Given exercise: Only the lines from the start of the data below through the line that contains "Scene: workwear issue" are to be copied, exactly and without pictures.

## start

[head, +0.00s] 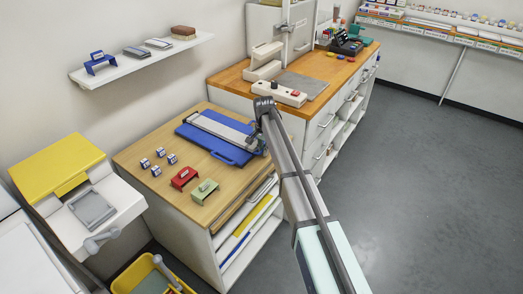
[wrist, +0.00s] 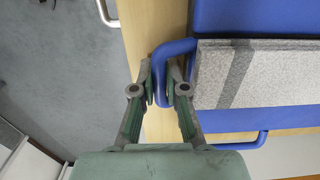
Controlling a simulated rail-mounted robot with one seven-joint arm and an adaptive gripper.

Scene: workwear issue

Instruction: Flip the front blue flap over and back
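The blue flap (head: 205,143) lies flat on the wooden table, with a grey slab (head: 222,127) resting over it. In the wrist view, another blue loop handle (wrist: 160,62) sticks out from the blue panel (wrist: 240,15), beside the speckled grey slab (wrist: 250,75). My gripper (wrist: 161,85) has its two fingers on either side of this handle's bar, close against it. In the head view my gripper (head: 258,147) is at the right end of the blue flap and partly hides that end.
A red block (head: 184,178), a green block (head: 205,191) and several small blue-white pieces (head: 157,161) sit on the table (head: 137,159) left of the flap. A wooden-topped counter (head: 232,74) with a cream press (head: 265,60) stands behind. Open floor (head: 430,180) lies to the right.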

## end

Finished exercise:
[head, +0.00s] 
[wrist, +0.00s] 
Controlling a simulated rail-mounted robot with one seven-joint arm and an adaptive gripper.

Scene: workwear issue

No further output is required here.